Le 15 mars 1939, en violation des accords signés six mois auparavant, les armées allemandes envahissent la Bohème et la Moravie pour y créer un protectorat. Là encore, France et Grande Bretagne ne réagissent pas, perdant ainsi le reste de crédibilité qui leur restait. Vis à vis des Tchèques, bien sûr, mais aussi de l'Union Soviétique qui avait été volontairement écartée des négociations de septembre 1938.

En France, dans l'opinion publique, l'idée qu'une guerre contre l'Allemagne commence à se répandre. 

Même s'il existe dans les milieux politiques de droite une sorte des fascination pour les régimes autoritaires, tels l'Espagne et bien sûr l'Allemagne et l'Italie. Le Front Populaire, vainqueur des législatives en mai 1936,  pratique une politique sociale novatrice - congés payés, semaine de 40 heures, droit du travail, renforcement des syndicats, entre autre - qui attise l'hostilité des milieux économiques, mais aussi de cette frange perméable aux idées des dictatures.
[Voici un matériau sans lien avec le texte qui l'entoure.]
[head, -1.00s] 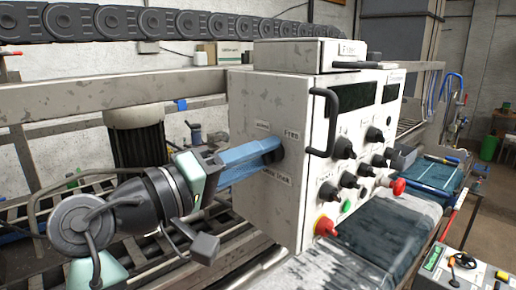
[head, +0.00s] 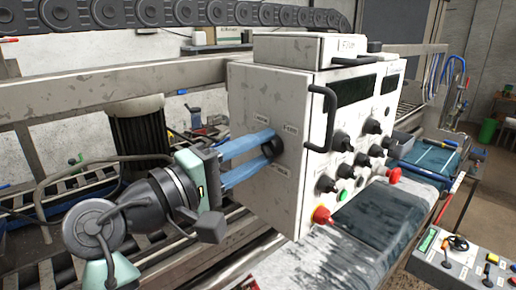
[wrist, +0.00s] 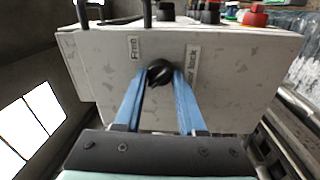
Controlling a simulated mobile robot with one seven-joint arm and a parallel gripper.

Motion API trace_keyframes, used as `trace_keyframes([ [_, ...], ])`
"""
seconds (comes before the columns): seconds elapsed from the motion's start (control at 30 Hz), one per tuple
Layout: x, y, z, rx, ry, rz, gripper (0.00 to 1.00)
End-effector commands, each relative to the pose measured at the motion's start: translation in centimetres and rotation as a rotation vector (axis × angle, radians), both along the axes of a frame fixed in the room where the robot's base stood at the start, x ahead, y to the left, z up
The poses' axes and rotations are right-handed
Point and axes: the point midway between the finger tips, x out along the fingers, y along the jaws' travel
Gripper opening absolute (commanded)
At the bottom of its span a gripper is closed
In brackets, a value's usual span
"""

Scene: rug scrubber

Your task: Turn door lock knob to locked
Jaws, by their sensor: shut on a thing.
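The door lock knob (head: 276,147) is a small round black knob on the left side of the white control box (head: 262,95). My gripper (head: 267,148) reaches it from the left, with its two blue fingers one above the other in the head view. In the wrist view the fingertips (wrist: 161,78) sit on either side of the black knob (wrist: 160,71) and grip it. A "Free" label (head: 291,129) is at the knob's upper right, and another small label (head: 262,120) is at its upper left. The fingers partly hide the label below. I cannot tell where the knob points.
The front of the box has a black handle (head: 321,118), several black knobs and a red button (head: 321,215). A grey metal rail (head: 110,95) runs behind my arm. Machine bars and rollers lie below it. A control panel (head: 462,265) stands at the lower right.

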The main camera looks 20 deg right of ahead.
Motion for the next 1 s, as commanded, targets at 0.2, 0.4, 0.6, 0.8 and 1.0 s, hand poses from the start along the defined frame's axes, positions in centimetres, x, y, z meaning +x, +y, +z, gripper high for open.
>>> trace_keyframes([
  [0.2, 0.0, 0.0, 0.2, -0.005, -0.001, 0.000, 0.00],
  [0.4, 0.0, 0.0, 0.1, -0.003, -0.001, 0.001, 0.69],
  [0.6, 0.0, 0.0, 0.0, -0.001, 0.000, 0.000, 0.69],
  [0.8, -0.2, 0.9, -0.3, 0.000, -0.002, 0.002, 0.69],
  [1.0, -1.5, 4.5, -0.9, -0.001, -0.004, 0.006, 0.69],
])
À partir des années 20 vont se développer des groupuscules, plus ou moins fascisants qui remettent en cause l'existence même du régime républicain, accusé de faiblesses, de corruptions et de dévoiement des moeurs.


Charles Maurras

 Pour ne prendre qu'un exemple,  Charles   Maurras*, s'affirmant pourtant germanophobe, écrivait en janvier 1939: "... les grandes démocraties appuyées par la juiverie ont envie de faire tuer quelques millions d'hommes, voilà la vérité."


Au début de l'année 1939, malgré sa promesse faite à N. Chamberlain à Munich, Hitler remet en cause ce qui avait été prévu pour Dantzig* par le traité de Versailles qui prévoyait pour la Pologne un accès à la mer via Dantzig.
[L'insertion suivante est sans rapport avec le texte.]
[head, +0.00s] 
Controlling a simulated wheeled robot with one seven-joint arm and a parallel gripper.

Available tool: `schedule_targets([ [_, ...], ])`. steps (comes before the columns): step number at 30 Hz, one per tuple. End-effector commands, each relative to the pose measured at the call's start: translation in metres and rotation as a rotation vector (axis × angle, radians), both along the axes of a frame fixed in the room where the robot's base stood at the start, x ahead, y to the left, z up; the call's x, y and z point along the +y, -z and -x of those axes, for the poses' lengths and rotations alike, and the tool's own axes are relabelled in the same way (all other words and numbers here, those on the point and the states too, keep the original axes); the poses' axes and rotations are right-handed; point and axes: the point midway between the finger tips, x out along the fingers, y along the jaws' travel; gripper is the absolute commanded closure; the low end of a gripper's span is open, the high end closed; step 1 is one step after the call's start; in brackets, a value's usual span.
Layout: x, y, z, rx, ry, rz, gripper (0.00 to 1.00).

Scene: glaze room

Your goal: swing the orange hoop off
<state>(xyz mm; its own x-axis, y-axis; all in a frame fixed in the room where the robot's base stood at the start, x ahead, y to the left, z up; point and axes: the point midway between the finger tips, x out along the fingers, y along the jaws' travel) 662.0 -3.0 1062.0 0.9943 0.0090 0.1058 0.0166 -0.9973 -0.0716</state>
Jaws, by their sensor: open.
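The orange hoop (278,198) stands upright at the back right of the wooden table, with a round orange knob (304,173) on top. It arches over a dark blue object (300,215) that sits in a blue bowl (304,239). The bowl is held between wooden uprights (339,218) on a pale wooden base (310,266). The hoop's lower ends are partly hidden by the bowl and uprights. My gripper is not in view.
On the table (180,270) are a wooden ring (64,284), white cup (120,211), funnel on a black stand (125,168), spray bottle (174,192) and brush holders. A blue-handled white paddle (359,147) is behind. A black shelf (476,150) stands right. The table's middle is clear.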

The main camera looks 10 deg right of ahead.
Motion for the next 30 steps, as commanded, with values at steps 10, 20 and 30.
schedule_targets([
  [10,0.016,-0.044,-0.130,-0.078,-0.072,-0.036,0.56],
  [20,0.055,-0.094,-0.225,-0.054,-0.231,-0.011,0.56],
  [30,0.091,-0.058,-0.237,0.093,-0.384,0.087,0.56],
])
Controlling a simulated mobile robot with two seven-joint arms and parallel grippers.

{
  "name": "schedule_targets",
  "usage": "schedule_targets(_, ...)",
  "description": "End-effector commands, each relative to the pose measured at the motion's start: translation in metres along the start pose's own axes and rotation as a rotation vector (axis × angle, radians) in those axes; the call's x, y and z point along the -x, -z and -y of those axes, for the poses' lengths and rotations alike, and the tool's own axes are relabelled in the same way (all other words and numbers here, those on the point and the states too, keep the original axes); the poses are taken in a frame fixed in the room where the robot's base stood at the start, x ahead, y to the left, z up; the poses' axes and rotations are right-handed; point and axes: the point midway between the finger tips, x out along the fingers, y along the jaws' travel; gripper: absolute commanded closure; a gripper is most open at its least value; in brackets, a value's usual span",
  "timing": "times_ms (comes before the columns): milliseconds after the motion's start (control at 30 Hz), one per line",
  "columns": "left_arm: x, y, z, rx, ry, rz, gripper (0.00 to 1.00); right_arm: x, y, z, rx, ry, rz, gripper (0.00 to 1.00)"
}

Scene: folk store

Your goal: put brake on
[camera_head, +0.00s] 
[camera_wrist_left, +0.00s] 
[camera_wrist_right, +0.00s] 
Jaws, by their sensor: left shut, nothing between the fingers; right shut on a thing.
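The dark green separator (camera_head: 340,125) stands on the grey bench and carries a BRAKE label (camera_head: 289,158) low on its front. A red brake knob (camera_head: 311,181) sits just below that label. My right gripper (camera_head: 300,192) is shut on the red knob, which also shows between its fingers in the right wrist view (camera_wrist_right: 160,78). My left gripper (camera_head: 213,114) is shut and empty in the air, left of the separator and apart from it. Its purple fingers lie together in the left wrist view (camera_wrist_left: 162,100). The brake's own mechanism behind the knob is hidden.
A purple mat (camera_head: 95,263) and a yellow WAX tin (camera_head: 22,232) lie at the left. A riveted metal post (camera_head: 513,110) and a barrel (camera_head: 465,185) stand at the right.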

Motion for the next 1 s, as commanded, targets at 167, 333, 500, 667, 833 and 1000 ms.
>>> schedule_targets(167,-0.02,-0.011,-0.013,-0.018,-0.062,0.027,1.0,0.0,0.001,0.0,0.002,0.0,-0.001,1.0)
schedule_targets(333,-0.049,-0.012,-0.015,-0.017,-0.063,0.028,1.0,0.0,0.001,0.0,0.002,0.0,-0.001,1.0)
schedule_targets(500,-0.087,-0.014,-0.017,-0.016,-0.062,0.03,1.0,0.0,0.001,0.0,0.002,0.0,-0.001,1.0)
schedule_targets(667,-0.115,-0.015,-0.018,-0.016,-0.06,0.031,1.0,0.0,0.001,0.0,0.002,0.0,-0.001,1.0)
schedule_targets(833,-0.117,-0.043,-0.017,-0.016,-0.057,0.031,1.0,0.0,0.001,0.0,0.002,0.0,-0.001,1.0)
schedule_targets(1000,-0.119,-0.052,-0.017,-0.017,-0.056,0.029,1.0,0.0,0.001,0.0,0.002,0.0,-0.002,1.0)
Cette décision hitlérienne relance les tensions internationales. Les gouvernements français et britannique donnent aux différents pays menacés la garantie de l'intangibilité de leurs frontières.
Les rumeurs de guerre se font chaque jour plus évidentes, les démocraties ne pouvant plus laisser Hitler annexer selon son bon plaisir.
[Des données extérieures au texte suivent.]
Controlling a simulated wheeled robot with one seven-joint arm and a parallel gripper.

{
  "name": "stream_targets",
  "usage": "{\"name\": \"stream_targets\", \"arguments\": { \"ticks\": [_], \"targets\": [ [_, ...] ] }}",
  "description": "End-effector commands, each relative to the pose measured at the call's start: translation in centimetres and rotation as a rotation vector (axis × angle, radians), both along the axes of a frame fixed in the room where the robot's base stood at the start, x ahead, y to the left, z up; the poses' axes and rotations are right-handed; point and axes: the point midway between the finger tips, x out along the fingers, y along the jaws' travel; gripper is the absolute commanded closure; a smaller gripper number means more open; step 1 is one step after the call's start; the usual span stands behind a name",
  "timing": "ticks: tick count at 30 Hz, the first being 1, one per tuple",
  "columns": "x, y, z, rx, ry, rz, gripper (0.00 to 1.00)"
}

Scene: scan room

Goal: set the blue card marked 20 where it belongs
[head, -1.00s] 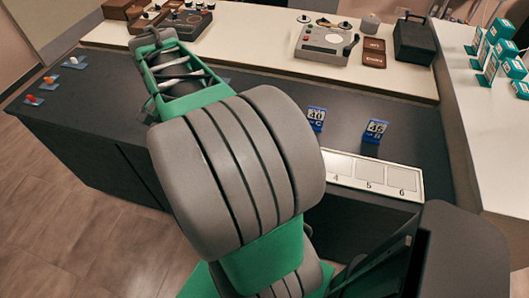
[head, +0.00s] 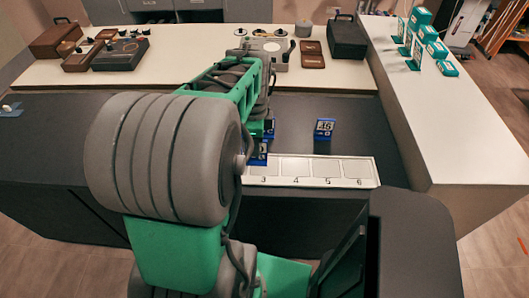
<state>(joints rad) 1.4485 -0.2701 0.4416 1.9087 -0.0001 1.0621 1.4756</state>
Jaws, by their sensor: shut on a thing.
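My gripper (head: 262,136) is mostly hidden behind my arm, above the near part of the dark counter. It is shut on a blue card (head: 258,153), which shows just below it by the back edge of the slot marked 3. The number on this card is not readable, and I cannot tell whether it touches the strip. The white numbered strip (head: 378,172) lies along the counter's front edge. Its slots 3, 4, 5 and 6 show, with 4 to 6 empty. Its left end is hidden behind my arm.
A blue card marked 45 (head: 324,127) stands behind the strip. Another blue card (head: 270,128) is partly hidden beside my gripper. A pale back shelf (head: 330,75) holds devices and boxes. A white side counter (head: 440,125) borders the right.

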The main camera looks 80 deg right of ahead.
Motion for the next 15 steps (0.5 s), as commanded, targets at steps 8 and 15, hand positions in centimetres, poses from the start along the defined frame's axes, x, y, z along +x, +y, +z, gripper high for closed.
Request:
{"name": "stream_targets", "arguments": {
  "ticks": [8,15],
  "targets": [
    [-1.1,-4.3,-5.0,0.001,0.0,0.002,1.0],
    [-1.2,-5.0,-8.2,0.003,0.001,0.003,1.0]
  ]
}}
Mais en France, les partisans des pouvoirs autoritaires s'insurgent au nom d'un pacifisme dévoyé. Ainsi, Marcel Déat*, député socialiste puis futur collaborateur, écrit le 4 mai 1939 dans le journal 'l'Oeuvre" un article intitulé: "faut-il mourir pour Dantzig?" où l'on peut lire: " il ne s'agit pas du tout de fléchir devant les envies conquérantes de M. Hitler, mais je le dis tout net: flanquer la guerre en Europe à cause de Dantzig, c'est y aller un peu fort, et les paysans français n'ont aucune envie de "mourir pour Dantzig". 


Le 30 août 1939, Hitler envoie un ultimatum au gouvernement polonais qui, très justement, le rejette. Le 1er septembre, sous un faux prétexte, Hitler envahit la Pologne.
Tenant leurs engagements vis à vis de la Pologne,  La France et la Grande Bretagne déclarent la guerre à l'Allemagne nazie.

Si je suis rentré rapidement dans les détails de la politique expansionniste d'Hitler, c'est pour rappeler que malgré tous les gestes de bonne volonté, tous les abandons des engagements, toutes les génuflexions faites au dictateur nazie, ce dernier n'a jamais eu la moindre intention de respecter les engagements qu'il avait pris. Jamais! 

Parce qu'il en est ainsi que tous les dictateurs, tous les autocrates ne respectent jamais leur parole, même et surtout quand il s'agit d'annexer un territoire voisin.


Hitler a toujours fondé ses politiques étrangères sur la faiblesse des démocraties, n'hésitant pas à considérer les traités qu'il signait comme de vulgaires chiffons.
Et pour cela, il n'a jamais hésité, dans des discours virulents, à justifier à coups de mensonges éhontés, les agressions entreprises à l'égard d'états souverains.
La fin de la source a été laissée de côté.